In Alicia's survey, questions 3, 6, 8, and maybe 10 can be taken as a referendum on the 2004 "Atlanta" format. The vote against the Atlanta style by respondents who are likely delegates was (respectively) 71%, 59%, 77%, and 62%. I predicted that #8 would win "convincingly" while the other three would get majorities, but I was still surprised at how lop-sided these results were. To me the crucial question was 8, in which 77% of likely delegates chose "little to no implementation detail" over "comprehensive details". The only criticism of the Pure Principles draft from serious radicals like David Nolan, Henry Haller, and Starchild (who all otherwise praise it) is that it's short on implementation detail. Alicia's survey shows that this criticism is not a deal-breaker, and in fact helps the draft's chances.

The survey was obviously not designed to support the reformers' Pure Principles draft, and only question 8 can be considered a referendum on the Pure Principles approach. Questions 3/6/10 were aimed squarely at the Atlanta format, which failed miserably on each of them. Questions 4 and 9 were inconsequential softball questions, as almost nobody was going to favor a negative Platform or a focus on internal constiuencies. The even split on question 7 (silence vs. compromise language) is meaningless because it doesn't reveal how few people support the Platform taking a stand against the LP's minority views. Question 1 fairly rebuffed the radicals' idea that the Platform should not be about internal candidate guidance, but if question 11 was rigged then it backfired, showing that we should embrace libertarian positions even if mainstream voters don't. Question 2 could be seen as similarly backfiring, since it rejects the idea (inherent in the old LRC Short A/B platforms) that we should cherry-pick areas of agreement with mainstream voters. Question 5 was a fair referendum on moralistic vs. utilitarian outreach, and the radicals' position lost convincingly 68 to 32.

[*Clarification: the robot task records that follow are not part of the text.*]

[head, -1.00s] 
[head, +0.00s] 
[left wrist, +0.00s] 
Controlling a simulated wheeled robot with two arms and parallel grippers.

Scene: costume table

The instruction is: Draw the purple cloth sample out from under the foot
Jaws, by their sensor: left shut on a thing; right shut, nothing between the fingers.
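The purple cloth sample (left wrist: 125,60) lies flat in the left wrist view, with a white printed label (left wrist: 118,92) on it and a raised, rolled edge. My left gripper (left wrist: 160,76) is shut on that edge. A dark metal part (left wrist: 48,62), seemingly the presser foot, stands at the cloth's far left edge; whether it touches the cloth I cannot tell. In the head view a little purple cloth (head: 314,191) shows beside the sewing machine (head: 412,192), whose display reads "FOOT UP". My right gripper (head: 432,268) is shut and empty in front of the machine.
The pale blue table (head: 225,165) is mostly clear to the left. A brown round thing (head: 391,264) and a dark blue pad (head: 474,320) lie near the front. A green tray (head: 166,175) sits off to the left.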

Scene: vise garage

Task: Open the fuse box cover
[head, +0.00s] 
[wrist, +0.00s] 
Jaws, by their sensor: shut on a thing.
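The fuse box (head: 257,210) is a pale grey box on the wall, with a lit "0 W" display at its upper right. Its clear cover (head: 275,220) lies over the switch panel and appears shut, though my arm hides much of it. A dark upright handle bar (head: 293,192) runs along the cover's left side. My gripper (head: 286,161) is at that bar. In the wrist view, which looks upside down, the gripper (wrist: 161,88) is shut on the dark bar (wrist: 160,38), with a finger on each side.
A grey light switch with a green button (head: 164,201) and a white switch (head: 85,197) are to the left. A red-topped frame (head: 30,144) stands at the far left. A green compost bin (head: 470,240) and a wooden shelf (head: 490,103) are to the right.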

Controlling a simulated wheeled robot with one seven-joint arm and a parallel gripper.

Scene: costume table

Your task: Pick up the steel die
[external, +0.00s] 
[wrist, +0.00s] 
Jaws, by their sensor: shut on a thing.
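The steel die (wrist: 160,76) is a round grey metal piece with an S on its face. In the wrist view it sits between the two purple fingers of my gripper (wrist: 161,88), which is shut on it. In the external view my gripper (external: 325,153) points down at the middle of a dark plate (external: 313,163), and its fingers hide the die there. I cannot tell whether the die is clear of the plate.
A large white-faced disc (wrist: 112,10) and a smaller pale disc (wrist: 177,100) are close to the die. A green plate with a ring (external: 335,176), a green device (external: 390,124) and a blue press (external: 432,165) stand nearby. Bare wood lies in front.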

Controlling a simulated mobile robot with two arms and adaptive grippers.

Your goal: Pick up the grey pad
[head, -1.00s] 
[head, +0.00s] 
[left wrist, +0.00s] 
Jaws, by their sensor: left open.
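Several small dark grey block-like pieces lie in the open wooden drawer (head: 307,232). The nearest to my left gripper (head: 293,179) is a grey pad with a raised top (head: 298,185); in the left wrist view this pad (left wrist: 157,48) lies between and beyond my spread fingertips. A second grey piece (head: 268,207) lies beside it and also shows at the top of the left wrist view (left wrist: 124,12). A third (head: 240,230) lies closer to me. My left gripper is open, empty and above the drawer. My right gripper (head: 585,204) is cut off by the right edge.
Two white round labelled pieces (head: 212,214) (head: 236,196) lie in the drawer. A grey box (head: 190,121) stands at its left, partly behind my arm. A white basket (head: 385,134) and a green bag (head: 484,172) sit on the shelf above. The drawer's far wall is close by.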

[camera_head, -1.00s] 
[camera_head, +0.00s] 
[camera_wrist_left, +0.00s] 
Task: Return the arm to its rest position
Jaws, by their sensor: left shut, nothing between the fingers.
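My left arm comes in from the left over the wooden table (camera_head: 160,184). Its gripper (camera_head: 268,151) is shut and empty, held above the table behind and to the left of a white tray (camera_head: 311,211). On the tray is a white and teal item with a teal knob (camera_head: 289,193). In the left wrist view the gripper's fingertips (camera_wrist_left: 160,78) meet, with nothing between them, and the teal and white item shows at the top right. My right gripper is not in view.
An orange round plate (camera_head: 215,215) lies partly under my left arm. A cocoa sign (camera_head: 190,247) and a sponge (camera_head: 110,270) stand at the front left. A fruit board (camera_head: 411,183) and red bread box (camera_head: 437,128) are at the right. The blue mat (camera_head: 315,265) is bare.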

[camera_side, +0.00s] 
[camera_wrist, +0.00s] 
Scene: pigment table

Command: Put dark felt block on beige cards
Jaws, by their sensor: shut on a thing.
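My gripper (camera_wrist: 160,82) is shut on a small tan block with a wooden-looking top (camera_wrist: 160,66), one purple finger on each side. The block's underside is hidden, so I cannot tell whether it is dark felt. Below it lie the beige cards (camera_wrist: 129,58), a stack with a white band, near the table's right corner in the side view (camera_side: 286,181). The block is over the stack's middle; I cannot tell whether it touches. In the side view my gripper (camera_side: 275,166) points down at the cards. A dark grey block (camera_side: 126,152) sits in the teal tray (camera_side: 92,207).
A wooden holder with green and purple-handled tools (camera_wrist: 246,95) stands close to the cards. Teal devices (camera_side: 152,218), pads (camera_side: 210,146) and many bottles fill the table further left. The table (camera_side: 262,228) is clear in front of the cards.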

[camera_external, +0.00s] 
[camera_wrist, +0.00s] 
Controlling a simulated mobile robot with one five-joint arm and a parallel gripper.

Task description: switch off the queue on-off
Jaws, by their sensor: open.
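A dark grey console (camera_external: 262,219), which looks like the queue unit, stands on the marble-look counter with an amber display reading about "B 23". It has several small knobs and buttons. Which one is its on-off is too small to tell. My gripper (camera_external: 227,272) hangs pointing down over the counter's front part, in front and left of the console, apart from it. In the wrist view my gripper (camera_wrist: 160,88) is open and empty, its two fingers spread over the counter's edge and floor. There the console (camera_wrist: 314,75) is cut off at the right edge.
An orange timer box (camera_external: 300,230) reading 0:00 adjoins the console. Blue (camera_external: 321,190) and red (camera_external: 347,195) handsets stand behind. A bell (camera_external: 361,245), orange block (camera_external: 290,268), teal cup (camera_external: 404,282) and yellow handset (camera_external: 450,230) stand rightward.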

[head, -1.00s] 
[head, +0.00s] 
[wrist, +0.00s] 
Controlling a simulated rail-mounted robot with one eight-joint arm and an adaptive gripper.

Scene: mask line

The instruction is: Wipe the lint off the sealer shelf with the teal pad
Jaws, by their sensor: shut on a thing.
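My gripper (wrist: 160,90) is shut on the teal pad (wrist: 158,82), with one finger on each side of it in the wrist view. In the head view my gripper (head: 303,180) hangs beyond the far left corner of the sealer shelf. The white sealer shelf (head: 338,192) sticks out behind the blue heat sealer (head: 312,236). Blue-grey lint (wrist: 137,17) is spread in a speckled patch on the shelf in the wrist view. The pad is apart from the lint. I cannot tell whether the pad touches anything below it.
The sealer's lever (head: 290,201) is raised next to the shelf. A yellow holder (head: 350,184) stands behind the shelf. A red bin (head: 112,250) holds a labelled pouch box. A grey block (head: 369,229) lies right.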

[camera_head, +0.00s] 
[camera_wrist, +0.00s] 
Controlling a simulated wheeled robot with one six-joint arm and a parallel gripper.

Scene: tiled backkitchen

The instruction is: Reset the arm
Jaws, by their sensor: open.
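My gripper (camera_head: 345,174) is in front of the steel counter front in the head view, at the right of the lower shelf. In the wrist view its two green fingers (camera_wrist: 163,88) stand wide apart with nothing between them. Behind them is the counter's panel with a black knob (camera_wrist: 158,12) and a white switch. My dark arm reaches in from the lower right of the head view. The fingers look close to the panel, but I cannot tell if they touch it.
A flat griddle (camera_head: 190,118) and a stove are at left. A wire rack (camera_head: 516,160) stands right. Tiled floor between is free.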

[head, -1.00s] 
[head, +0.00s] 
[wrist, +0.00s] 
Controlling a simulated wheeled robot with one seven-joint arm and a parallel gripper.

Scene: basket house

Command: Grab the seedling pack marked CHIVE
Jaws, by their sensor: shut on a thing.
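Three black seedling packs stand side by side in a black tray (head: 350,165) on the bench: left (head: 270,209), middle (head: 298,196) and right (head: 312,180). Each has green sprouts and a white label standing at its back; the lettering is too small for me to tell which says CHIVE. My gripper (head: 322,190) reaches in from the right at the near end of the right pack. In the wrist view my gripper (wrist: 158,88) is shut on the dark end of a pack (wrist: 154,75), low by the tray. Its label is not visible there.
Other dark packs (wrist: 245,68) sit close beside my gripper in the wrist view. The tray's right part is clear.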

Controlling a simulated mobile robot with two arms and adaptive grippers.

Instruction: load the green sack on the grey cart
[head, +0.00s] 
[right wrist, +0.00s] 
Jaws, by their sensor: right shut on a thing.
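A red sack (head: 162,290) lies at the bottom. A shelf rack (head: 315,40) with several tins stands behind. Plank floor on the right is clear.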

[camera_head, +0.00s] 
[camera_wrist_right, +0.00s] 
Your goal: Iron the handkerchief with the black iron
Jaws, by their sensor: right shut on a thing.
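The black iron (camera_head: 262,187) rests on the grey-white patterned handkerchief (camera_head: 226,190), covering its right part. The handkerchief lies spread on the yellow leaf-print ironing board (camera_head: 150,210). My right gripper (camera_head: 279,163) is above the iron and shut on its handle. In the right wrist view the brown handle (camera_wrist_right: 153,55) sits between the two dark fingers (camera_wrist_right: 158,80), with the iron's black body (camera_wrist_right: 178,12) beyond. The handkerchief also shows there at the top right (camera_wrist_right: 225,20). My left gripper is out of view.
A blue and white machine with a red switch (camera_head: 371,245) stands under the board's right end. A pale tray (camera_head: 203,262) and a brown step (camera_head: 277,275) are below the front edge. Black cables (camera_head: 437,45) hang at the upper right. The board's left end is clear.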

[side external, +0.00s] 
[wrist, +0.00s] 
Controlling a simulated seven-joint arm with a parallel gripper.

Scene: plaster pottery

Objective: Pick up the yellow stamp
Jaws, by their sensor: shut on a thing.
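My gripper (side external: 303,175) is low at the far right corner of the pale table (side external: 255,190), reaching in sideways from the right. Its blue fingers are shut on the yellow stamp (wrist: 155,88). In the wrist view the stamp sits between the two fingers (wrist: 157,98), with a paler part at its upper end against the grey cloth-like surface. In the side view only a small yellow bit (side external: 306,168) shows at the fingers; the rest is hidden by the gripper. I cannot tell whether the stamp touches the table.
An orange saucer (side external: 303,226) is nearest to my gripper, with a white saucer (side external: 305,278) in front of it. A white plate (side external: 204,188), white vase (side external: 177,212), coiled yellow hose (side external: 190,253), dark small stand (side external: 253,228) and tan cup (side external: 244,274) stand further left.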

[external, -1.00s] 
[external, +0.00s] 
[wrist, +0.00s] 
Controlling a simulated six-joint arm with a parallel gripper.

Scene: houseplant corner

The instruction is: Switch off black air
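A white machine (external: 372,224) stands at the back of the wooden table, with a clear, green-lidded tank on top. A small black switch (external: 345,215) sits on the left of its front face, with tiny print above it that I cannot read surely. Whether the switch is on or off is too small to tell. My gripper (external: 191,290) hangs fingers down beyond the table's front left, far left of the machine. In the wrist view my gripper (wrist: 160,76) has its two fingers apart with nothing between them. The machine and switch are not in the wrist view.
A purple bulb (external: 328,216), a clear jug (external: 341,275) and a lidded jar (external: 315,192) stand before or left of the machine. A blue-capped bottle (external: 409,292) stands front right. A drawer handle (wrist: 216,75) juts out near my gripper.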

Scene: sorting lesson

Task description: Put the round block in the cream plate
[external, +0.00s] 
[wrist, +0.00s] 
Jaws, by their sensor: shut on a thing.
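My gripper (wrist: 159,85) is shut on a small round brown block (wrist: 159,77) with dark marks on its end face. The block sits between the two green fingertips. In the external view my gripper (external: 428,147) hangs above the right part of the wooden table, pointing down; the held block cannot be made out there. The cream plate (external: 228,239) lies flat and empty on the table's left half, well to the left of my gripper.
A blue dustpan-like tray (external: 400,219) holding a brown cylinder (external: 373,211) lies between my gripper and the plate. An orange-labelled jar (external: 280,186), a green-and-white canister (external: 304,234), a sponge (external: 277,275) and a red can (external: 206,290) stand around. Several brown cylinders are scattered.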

In the end, the survey did a fair job of discrediting

  • the Atlanta style of detailed Platform,
  • the radical ideas of internal education and emphasizing morality over utility, and
  • the reformer idea of cherry-picking issues with mainstream support.
The survey confirmed the potential support for the Pure Principles approach, and suggested that its real problem might be not its lack of implementation detail, but rather its lack of marketing and vouching for the benefits of our positions. However, it's easy to make the case that marketing is the job of our candidates, and that making empirical arguments for the prospective benefits of our principles is the job of both candidates and white papers.

Again, the job of the Platform is to proclaim what our principles mean across the spectrum of policy issues. Its purpose is not to be a marketing brochure or a concatenation of policy white papers. We already have plenty of both. Writing "LP Platform" on the cover of any of them is no magic bullet.